24. An audio codec integrated circuit (IC), comprising:

an audio input interface;

routing circuitry for routing the plurality of audio input signals to the data converters and the plurality of audio output signals from the data converters,

wherein a second one of the audio input interface and the audio output interface different from the first one comprises a digital serial interface configured to multiplex the plurality of audio output signals into a serial audio output signal or to demultiplex a received serial audio input signal into the plurality of audio input signals, the digital serial interface configurable by at least one select pin to adjust a multiplexing operation of the digital serial interface.

25. A device comprising the audio codec IC of claim 24.

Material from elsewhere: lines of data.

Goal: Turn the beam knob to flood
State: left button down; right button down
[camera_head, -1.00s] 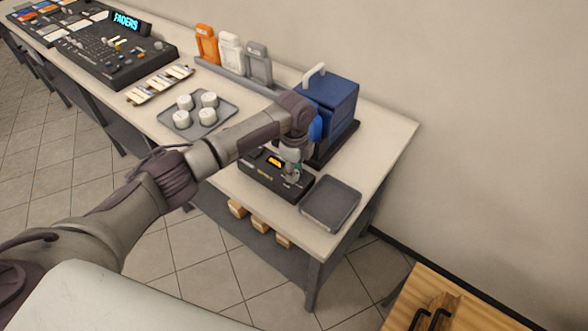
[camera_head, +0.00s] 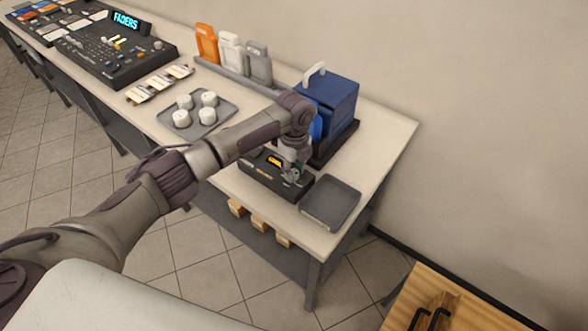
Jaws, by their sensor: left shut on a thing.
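A black control box (camera_head: 262,177) with a small lit amber display (camera_head: 275,161) sits near the front edge of the bench, under my left arm. My left gripper (camera_head: 292,175) points down at the right part of this box and is shut on a small knob there. The knob is mostly hidden by the fingers, so its pointer and setting cannot be read. My right gripper is out of the picture.
A dark grey tray (camera_head: 331,203) lies right of the box. A blue case (camera_head: 335,100) stands behind it. A tray (camera_head: 222,121) with several white cups, orange, white and grey holders, and a mixing console (camera_head: 115,52) are to the left.

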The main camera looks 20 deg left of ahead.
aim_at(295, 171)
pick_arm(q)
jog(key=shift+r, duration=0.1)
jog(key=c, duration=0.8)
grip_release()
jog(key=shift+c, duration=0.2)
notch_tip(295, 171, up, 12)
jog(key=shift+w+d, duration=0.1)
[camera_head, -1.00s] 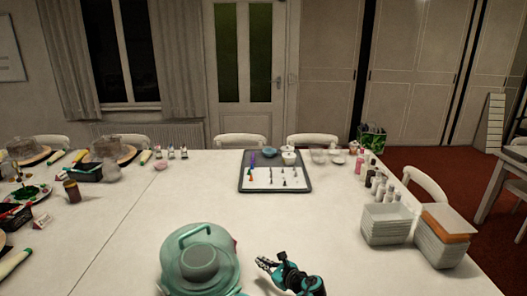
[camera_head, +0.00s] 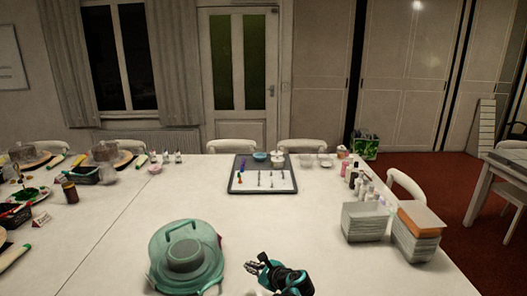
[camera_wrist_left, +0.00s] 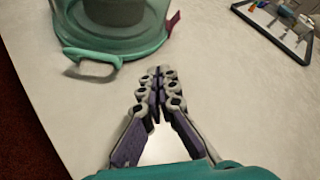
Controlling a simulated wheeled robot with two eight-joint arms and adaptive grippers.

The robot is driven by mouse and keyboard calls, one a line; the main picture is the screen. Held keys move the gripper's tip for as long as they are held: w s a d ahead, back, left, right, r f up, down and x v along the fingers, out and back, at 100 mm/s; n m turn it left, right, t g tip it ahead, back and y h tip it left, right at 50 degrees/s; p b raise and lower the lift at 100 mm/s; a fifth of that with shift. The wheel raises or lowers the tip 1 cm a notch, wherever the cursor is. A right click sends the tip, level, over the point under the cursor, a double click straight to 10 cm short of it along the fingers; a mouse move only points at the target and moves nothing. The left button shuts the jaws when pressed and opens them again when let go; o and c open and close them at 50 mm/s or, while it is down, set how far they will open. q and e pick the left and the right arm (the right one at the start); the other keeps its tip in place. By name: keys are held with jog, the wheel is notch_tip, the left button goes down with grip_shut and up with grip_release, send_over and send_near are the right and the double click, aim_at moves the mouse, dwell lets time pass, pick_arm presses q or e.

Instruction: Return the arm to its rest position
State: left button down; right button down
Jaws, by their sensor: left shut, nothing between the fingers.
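My left gripper (camera_head: 256,267) is at the bottom of the head view, over the near part of the white table (camera_head: 330,250). It is shut and empty, its fingers together in the left wrist view (camera_wrist_left: 157,75). A teal lidded container with a handle (camera_head: 185,255) stands to the left of the gripper, apart from it. The container also shows at the top left of the wrist view (camera_wrist_left: 110,45). My right gripper is in neither view.
A dark tray (camera_head: 262,185) with small tools lies mid-table. Stacked white containers (camera_head: 366,222) and a second stack (camera_head: 418,240) stand at the right, near a row of bottles (camera_head: 357,178). Cakes and dishes stand far left. The table between gripper and tray is clear.

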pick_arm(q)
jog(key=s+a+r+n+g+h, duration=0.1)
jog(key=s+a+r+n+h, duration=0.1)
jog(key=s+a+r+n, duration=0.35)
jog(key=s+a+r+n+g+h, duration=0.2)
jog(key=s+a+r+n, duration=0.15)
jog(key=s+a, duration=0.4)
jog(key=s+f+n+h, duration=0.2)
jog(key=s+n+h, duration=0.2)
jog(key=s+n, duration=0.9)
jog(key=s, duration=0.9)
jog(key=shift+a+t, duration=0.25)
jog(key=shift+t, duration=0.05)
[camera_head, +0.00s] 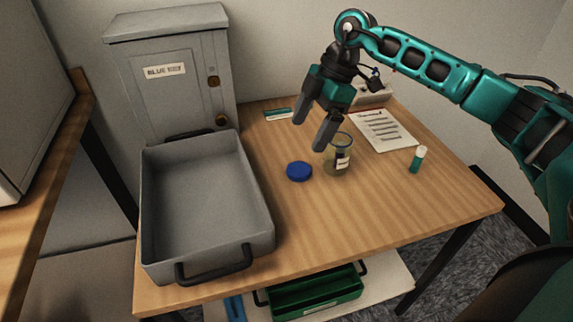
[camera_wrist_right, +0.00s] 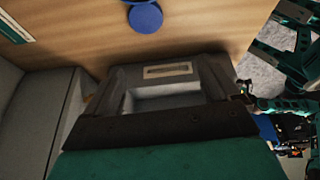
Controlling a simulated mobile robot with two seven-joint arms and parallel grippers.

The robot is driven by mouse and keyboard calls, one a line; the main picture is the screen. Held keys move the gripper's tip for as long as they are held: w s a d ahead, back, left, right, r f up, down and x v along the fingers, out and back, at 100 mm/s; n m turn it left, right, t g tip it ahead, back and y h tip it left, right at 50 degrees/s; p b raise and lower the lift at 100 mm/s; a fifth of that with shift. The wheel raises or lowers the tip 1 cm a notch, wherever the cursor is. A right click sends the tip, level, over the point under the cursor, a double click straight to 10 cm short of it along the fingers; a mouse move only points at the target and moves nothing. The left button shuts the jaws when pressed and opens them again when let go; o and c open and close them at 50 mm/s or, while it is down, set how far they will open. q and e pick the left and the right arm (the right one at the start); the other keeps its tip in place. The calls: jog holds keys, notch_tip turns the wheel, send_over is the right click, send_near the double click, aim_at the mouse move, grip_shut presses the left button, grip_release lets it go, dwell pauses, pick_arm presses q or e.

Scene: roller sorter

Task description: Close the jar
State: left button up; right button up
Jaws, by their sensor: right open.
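A clear glass jar (camera_head: 342,158) with a label stands open and upright on the wooden table. Its blue round lid (camera_head: 299,171) lies flat on the table just left of it. The lid also shows at the top edge of the right wrist view (camera_wrist_right: 146,18). My right gripper (camera_head: 308,137) is open and empty. It is above the table near the jar and lid, with its fingers pointing down. In the head view one finger overlaps the jar's left edge; I cannot tell whether they touch. My left gripper is not in view.
A large grey tray (camera_head: 262,232) fills the table's left side, before a grey cabinet (camera_head: 165,105). A paper sheet (camera_head: 388,131) and a small green bottle with a white cap (camera_head: 417,160) lie to the right. The table front is clear. A green crate (camera_head: 315,293) is below.

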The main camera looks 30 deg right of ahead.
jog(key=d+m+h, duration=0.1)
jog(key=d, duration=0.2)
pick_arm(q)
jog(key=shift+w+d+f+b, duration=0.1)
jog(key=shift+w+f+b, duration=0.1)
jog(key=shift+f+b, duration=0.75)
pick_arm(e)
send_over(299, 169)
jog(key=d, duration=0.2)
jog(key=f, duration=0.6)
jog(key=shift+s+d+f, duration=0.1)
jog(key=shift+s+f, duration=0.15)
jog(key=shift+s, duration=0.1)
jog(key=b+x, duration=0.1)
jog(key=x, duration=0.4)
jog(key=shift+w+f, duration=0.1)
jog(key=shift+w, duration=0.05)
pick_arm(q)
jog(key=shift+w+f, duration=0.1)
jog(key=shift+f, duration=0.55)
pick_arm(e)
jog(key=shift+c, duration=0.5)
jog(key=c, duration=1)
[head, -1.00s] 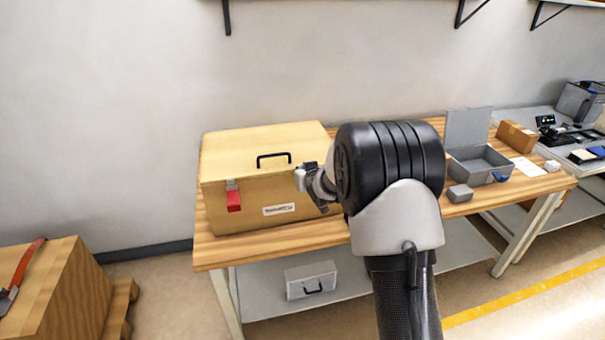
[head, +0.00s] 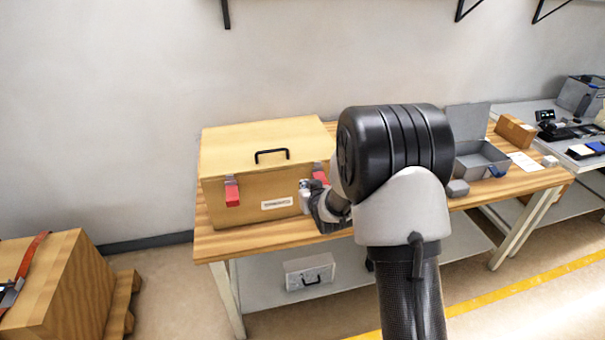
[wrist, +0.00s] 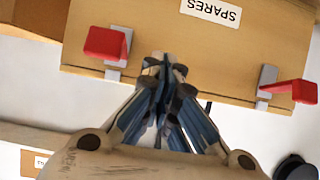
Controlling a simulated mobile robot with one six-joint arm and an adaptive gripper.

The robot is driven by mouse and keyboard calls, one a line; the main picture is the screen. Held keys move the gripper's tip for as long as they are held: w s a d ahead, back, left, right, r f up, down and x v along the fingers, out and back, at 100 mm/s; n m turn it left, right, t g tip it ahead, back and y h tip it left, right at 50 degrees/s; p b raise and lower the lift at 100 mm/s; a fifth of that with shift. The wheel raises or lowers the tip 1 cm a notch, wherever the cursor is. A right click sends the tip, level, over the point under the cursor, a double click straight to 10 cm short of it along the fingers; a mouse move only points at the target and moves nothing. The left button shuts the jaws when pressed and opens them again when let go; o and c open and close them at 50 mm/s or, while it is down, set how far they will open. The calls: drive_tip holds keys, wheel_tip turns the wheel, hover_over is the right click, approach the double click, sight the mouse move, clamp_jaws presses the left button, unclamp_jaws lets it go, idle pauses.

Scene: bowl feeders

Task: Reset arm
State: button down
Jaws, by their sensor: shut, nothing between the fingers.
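My gripper (wrist: 163,65) is shut and empty in the wrist view, its fingertips together in front of the wooden box. In the head view my arm's dark elbow hides most of it. The wooden box (head: 240,155) stands on the left of the workbench with its lid down and a black handle on top. Its front carries a left red latch (head: 232,191) and a right red latch (head: 320,175), partly behind my wrist. In the wrist view the box (wrist: 140,25) shows an upside-down SPARES label (wrist: 213,10) and both latches, one on either side of my fingers.
The wooden workbench (head: 222,247) has an open grey case (head: 480,160), a small grey block (head: 457,188) and a cardboard box (head: 514,131) on its right. A light case (head: 309,270) sits on the lower shelf. A wooden crate (head: 55,285) stands at lower left.

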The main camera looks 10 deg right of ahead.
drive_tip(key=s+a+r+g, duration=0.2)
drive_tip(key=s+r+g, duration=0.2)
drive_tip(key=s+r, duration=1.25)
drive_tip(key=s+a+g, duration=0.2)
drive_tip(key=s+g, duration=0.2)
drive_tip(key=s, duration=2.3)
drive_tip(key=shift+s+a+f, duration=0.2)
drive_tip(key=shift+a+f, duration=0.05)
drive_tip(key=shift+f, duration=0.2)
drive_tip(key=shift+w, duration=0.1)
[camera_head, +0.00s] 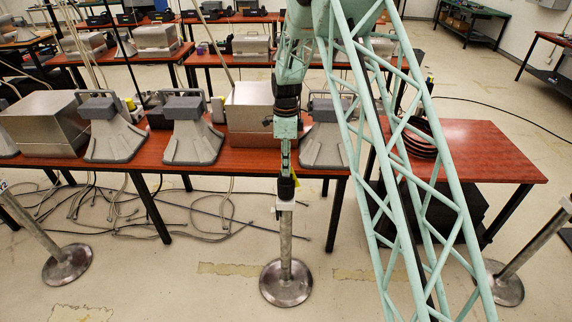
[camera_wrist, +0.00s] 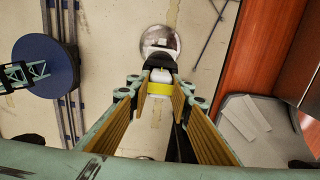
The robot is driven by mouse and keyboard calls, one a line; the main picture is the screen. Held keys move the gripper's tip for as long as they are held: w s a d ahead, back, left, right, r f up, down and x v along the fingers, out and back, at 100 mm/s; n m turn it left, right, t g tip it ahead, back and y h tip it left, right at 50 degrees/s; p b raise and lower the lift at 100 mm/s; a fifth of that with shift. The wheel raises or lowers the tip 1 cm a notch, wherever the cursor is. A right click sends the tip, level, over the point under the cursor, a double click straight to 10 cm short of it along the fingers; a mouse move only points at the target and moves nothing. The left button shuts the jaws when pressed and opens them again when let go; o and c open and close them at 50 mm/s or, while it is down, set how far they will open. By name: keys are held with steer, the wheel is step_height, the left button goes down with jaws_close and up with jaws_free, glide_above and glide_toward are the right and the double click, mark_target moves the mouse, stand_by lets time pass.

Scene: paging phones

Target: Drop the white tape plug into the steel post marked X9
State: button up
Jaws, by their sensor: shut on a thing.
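My gripper (camera_wrist: 160,92) points down and is shut on the white tape plug (camera_wrist: 160,76), which shows white between the fingertips with a yellow band across it. In the head view my gripper (camera_head: 286,188) is directly above the middle steel post (camera_head: 285,240), close to its top. A round steel base (camera_head: 285,285) carries this post, and the base also shows beyond the plug in the wrist view (camera_wrist: 159,38). The pale label at its top is too small to read, so I cannot tell whether it says X9. Whether plug and post touch is hidden.
Another steel post (camera_head: 38,235) leans in the picture at the left, its cut-off label seeming to end in 2. A third post (camera_head: 535,240) stands at the right. Behind is a red-topped table (camera_head: 240,158) with grey paging phones (camera_head: 194,130). Cables (camera_head: 180,232) lie on the floor.

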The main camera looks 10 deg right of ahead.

26. The device of claim 25, wherein the device comprises an audio interface, the audio interface comprising:

the audio codec IC;

an input and/or output connector for coupling with the audio input interface and/or the audio output interface of the IC; and

a hardware switch or jumper coupled with the at least one select pin of the IC.

27. The device of claim 25, wherein the device comprises a mobile phone, a tablet computer, a laptop, a speaker system, an audio amplifier, an audio mixing desk, an audio card.

28. The device of claim 25, wherein the device is configured for mounting in an audio rack.

29. A device comprising the audio codec IC of claim 1.

30. The device of claim 29, wherein the device comprises an audio interface, the audio interface comprising:

the audio codec IC;

a hardware switch or jumper coupled with the at least one select pin of the IC.

31. The device of claim 29, wherein the device comprises a mobile phone, a tablet computer, a laptop, a speaker system, an audio amplifier, an audio mixing desk, an audio card.

32. The device of claim 29, wherein the device is configured for mounting in an audio rack.